**** DATA SUPPLIED ****

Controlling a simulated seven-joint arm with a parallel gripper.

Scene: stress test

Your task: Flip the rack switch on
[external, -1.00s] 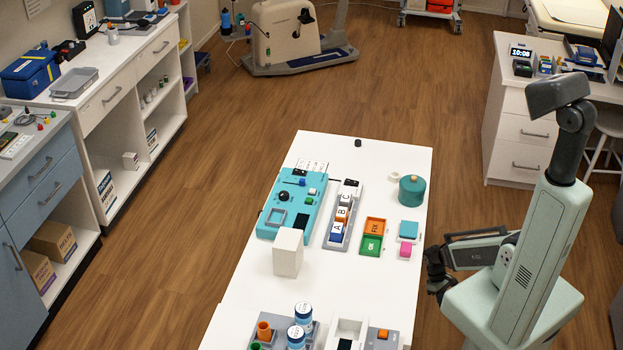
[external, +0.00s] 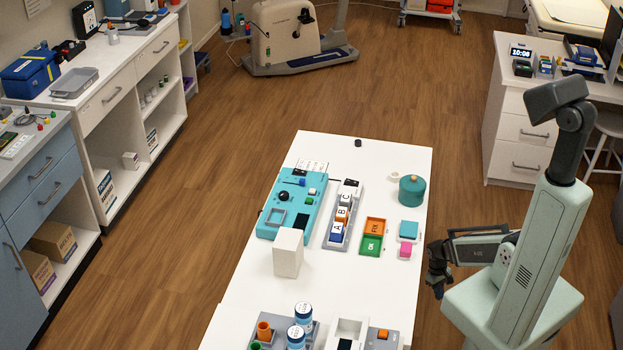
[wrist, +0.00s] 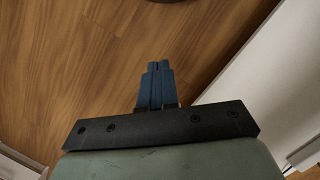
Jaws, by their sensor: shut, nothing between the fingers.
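A teal panel (external: 290,205) with a black knob (external: 284,196), small coloured buttons and a square frame lies on the white table. A grey rack (external: 313,330) with cups and blue-and-white cans is at the near end. Next to it are a white box with a dark recess (external: 346,325) and a grey block with an orange button (external: 383,334). I cannot tell which part is the rack switch or its position. My gripper (external: 438,292) hangs beside the table's right edge, apart from all these. In the wrist view its blue fingers (wrist: 158,66) are together and empty, over wood floor.
A white block (external: 288,253) stands upright by the panel's near end. A lettered block tray (external: 342,215), orange and green trays (external: 372,236), a teal canister (external: 412,191) and blue and pink blocks share the table.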

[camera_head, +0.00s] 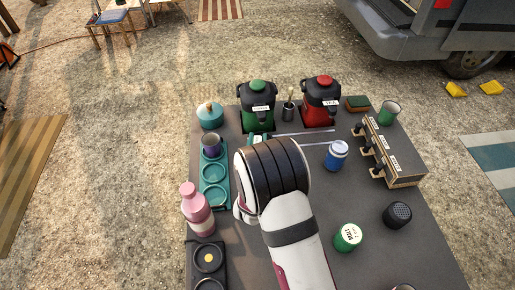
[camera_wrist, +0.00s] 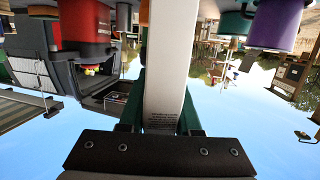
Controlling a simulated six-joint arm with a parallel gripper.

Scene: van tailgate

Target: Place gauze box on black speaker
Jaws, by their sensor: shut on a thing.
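My gripper (camera_wrist: 163,108) is shut on a long white box with small print, which I take to be the gauze box (camera_wrist: 170,62). The box fills the middle of the wrist view and points away from the gripper. In the head view my wrist hides most of the gripper; a small white and teal bit of what seems to be the box (camera_head: 258,138) shows just beyond it. The black speaker (camera_head: 397,214), a short dark cylinder, stands on the right of the dark table, well apart from my gripper. Its top looks bare.
A box with taps (camera_head: 394,160) is behind the speaker. Green (camera_head: 257,105) and red (camera_head: 320,103) dispensers stand at the back. A pink bottle (camera_head: 196,210) is left.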

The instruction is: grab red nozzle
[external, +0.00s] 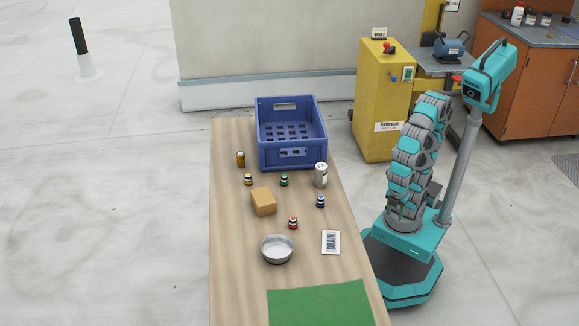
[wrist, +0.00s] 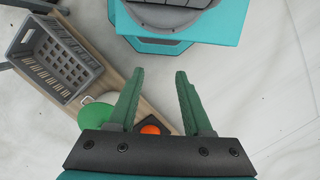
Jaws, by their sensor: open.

****

WORK REQUIRED. Track down every line with the word "Controlling" and copy it.

THE RESPONSE.
Controlling a simulated seven-joint arm with a parallel gripper.
Controlling a simulated six-joint arm with a parallel gripper.

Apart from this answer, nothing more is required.